Output, with no changes, the span of lines that opens with the line containing "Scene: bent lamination" and closes with the last line.

-- BEGIN Provided material --

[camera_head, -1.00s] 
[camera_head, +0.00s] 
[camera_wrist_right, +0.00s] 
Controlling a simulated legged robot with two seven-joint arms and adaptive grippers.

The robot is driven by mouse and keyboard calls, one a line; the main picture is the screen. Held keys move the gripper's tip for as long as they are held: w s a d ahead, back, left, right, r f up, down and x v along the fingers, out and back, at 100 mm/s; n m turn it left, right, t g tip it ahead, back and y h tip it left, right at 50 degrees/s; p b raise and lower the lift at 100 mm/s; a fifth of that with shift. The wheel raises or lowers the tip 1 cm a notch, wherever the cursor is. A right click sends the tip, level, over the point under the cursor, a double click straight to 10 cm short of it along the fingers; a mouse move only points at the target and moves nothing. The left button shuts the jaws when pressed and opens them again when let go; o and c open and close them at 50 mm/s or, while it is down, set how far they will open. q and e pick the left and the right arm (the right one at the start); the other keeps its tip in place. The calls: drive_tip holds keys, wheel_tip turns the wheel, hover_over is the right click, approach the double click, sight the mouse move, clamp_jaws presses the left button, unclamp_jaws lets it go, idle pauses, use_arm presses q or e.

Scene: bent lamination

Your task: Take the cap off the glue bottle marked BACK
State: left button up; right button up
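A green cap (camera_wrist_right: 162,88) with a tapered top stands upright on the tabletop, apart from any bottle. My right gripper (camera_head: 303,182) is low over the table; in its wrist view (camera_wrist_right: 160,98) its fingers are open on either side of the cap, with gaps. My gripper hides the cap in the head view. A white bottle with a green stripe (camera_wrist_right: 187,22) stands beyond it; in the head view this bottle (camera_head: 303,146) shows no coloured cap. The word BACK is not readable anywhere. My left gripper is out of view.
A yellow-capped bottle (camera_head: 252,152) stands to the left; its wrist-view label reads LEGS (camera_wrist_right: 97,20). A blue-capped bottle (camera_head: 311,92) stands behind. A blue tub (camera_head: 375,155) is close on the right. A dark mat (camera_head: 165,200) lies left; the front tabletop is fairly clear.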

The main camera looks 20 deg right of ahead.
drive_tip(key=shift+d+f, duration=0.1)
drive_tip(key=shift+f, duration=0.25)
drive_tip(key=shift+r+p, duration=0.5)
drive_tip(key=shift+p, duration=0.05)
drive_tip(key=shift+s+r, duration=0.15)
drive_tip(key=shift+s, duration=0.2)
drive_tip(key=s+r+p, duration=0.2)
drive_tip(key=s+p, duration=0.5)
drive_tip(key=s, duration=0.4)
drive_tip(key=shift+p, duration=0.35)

-- END Provided material --

__Answer to this exercise__.
Scene: bent lamination

Your task: Take the cap off the glue bottle marked BACK
State: left button up; right button up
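A green cap (camera_wrist_right: 162,88) with a tapered top stands upright on the tabletop, apart from any bottle. My right gripper (camera_head: 303,182) is low over the table; in its wrist view (camera_wrist_right: 160,98) its fingers are open on either side of the cap, with gaps. My gripper hides the cap in the head view. A white bottle with a green stripe (camera_wrist_right: 187,22) stands beyond it; in the head view this bottle (camera_head: 303,146) shows no coloured cap. The word BACK is not readable anywhere. My left gripper is out of view.
A yellow-capped bottle (camera_head: 252,152) stands to the left; its wrist-view label reads LEGS (camera_wrist_right: 97,20). A blue-capped bottle (camera_head: 311,92) stands behind. A blue tub (camera_head: 375,155) is close on the right. A dark mat (camera_head: 165,200) lies left; the front tabletop is fairly clear.

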The main camera looks 20 deg right of ahead.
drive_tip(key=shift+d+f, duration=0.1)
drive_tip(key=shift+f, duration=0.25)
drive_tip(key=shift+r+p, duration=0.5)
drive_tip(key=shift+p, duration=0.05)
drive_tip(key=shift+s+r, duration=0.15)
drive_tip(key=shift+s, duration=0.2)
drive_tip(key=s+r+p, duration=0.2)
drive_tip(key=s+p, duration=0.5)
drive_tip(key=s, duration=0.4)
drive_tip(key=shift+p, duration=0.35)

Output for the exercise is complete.